▶ THE TASK:
Nothing should be output except the lines from the one containing "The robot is" through the one containing "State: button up", both ends included, each repeated exactly.

▶ COLLECTED DATA:
----

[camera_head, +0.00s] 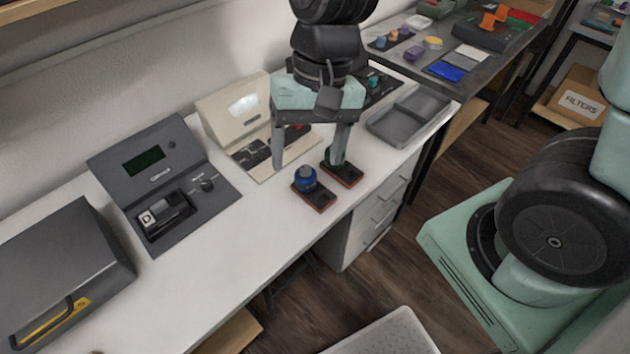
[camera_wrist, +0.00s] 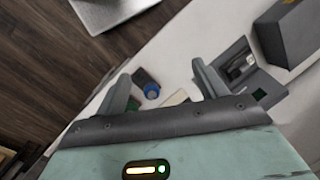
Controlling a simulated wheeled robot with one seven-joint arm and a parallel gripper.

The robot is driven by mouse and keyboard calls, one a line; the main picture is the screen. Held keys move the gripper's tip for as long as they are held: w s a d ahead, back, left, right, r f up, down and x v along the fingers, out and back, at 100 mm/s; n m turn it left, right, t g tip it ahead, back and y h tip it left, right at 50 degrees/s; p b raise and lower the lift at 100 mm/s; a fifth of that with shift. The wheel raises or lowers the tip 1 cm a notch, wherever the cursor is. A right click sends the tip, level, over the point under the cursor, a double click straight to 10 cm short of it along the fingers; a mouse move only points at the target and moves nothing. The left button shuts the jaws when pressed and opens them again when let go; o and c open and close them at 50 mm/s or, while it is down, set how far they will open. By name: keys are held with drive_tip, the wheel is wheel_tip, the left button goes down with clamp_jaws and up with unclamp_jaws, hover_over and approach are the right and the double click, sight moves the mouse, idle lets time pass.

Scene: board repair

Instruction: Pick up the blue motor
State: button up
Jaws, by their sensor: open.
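The blue motor (camera_head: 305,177) stands upright on a small dark base with a reddish edge (camera_head: 316,199) on the white workbench. It also shows in the wrist view (camera_wrist: 152,91), between my fingers and nearer the left one. My gripper (camera_head: 308,163) is open and empty, with its fingers pointing down over the bench near the motor. In the wrist view its fingers (camera_wrist: 161,72) are wide apart. I cannot tell how high the fingertips are. A green motor (camera_head: 335,157) on a similar base is just right of the blue one, partly hidden by my right finger.
A dark tester with a screen (camera_head: 145,160) and a cream device (camera_head: 234,104) stand behind and left. A grey tray (camera_head: 408,116) is at the right end of the bench. A dark case (camera_head: 60,270) is at the far left. The bench front left of the motors is clear.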

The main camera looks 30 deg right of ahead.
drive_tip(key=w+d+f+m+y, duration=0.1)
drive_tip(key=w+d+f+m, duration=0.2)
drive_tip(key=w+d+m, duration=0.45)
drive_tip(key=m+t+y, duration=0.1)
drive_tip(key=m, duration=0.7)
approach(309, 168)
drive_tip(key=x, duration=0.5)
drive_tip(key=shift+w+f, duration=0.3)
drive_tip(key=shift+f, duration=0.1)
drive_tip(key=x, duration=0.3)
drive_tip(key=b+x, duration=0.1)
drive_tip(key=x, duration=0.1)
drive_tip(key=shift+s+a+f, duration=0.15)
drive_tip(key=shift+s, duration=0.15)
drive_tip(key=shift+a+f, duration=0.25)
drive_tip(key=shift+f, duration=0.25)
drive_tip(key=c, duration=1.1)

----

▶ FINAL RESULT:
The robot is driven by mouse and keyboard calls, one a line; the main picture is the screen. Held keys move the gripper's tip for as long as they are held: w s a d ahead, back, left, right, r f up, down and x v along the fingers, out and back, at 100 mm/s; n m turn it left, right, t g tip it ahead, back and y h tip it left, right at 50 degrees/s; p b raise and lower the lift at 100 mm/s; a fifth of that with shift. The wheel raises or lowers the tip 1 cm a notch, wherever the cursor is. A right click sends the tip, level, over the point under the cursor, a double click straight to 10 cm short of it along the fingers; a mouse move only points at the target and moves nothing. The left button shuts the jaws when pressed and opens them again when let go; o and c open and close them at 50 mm/s or, while it is down, set how far they will open. By name: keys are held with drive_tip, the wheel is wheel_tip, the left button goes down with clamp_jaws and up with unclamp_jaws, hover_over and approach are the right and the double click, sight moves the mouse, idle lets time pass.

Scene: board repair

Instruction: Pick up the blue motor
State: button up

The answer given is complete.